Ruling Through Technology: Politicizing Blockchain Services
Plus que de représenter différents projets commerciaux ou des technologies légèrement différentes, de nombreuses chaînes de blocs intègrent des objectifs politiques et réglementaires spécifiques. Dans ce webinaire, Guillaume Beaumier développe un cadre analytique reliant les caractéristiques techniques de la blockchain à des manières concurrentes de gouverner l’économie numérique.
À propos de la conférence
Next to artificial intelligence and big data, blockchains have emerged as one of the most oft-cited technologies associated with the digital economy. Leading technology companies have recently contributed to making the technology used more widely by developing integrated blockchain offerings. The emergence of such services yet strikingly clashes with the original stated goal of the technology to remove any form of central political authority, such as the one companies behind these new services can represent. How should we then understand the embrace of blockchains by companies that this technology was notably supposed to displace?
Using the concept of infrastructure from Science and Technology Studies, Guillaume Beaumier. postdoctoral researcher at the Mortara center for international studies (Georgetown University) and visiting researcher at the Max Bell School of Public Policy (McGill University), argue that these companies are not merely adopting the technology but actively promoting a new assemblage of socio-technical devices to reassert their authority over how information is exchanged online in this webinar presented on September 30th. Based on a comparative analysis of the technical documentation of Ethereum and Amazon Web Services (AWS) blockchain services, he highlights how actors contributing to building digital infrastructures regulate their users’ behavior by affording them different capacities and constraints.
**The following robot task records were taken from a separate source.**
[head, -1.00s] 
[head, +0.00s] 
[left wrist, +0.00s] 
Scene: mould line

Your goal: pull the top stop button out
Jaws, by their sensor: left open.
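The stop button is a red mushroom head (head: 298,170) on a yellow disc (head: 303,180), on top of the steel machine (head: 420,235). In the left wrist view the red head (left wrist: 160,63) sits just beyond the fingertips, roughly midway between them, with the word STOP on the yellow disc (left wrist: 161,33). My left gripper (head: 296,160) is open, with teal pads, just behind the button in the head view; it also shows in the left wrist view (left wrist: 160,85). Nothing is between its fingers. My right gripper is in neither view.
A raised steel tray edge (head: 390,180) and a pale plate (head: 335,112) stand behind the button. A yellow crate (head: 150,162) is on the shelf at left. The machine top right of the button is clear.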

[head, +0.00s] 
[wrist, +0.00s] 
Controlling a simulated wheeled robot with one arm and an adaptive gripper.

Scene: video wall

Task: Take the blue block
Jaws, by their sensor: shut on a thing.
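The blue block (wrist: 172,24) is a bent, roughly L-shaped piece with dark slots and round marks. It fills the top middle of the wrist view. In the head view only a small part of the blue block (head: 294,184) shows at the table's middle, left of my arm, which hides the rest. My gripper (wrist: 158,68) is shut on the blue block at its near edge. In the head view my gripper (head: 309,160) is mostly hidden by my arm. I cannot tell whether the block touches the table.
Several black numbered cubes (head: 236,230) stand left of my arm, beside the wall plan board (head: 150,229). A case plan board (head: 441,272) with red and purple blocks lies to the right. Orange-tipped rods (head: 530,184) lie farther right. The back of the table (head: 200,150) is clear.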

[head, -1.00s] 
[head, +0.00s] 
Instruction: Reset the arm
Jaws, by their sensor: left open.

Mr. Beaumier moreover show how by pursuing its commercial interest, AWS supported a corporate form of governance historically promoted by the United States to oversee the digital economy.
À propos du conférencier
Guillaume Beaumier is a postdoctoral researcher at the Mortara center for international studies (Georgetown University) and visiting researcher at the Max Bell School of Public Policy (McGill University). Guillaume completed a joint PhD in politics and international studies at the University of Warwick and Université Laval.
His work revolves around the growing complexity of global governance, private regulation, international trade and the digital economy. In his doctoral thesis, he more specifically investigated how data protection rules in the European Union and the United States have been jointly evolving through constant interactions between public and private actors from both jurisdictions since 1995. His dissertation was defended without corrections at the University of Warwick and won the prize Vincent Lemieux offered to the best dissertation submitted in political science for the academic year 2020/2021.